To go back to the example above, you might be content with saving 3% of your income for retirement. However, even if it’s done annually for the next decade, that’s not going to be an impressive amount. Paying the minimum might give you funds, but it won’t guarantee your plans.

If you want to make your 401k plan work, consider depositing above the standard. Try saving some additional money or cutting down your expenses per week. That way, if you play your cards right, you could save up to 15% of your income. Not only have you upgraded your deposit, but you’ll build that retirement account faster than expected.

3. Make the most of contribution matches.

To make it short and sweet, contribution matches from companies will always be a must-have option. If your company is giving you the choice, take it. The free money will both help keep your retirement dreams alive and allow you more freedom. Plus, it’ll boost the growth of your savings by a large margin.

4. Plan your retirement ahead of time.

Lastly, if you’re planning to retire, you should know what kind of life you want. For some, that might be a detailed list of what they want to spend their years. For others, especially the younger folks, that might simply be an idea. Regardless, it’s never too early to start planning for your retirement.

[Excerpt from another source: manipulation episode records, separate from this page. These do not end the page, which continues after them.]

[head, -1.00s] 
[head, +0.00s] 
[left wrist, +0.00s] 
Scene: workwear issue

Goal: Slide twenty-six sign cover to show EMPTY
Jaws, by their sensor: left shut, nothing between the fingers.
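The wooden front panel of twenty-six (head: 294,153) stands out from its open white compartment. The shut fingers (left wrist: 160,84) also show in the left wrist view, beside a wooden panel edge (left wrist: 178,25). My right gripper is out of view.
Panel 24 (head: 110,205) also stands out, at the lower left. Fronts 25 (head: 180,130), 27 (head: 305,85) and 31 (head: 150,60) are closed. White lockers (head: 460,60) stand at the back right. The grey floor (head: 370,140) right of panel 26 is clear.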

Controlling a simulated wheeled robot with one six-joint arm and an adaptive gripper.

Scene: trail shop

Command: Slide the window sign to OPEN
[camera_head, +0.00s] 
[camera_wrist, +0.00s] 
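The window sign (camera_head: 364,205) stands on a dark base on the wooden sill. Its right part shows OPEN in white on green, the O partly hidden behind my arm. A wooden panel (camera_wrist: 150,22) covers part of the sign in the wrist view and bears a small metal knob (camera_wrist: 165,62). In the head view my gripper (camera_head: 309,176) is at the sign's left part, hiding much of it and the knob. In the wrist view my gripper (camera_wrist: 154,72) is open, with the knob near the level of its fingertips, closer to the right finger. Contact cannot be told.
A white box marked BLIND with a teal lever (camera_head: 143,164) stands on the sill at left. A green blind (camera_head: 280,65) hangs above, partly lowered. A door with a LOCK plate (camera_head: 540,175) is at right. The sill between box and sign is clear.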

To make it easier, take the time to envision what you want to do when you retire. Do you see yourself resting at a nice home by the seaside? Are you hoping to travel across countries and experience the world like never before? Is it possible that you have a potential business or career that you want to explore in your later years? Whatever the reason, make sure to write it down and approximate the cost. It’s better to be safe than sorry. Besides, if you change your mind, you can always adjust the plan. By having one in the first place, you’ll be giving yourself a safer and brighter future!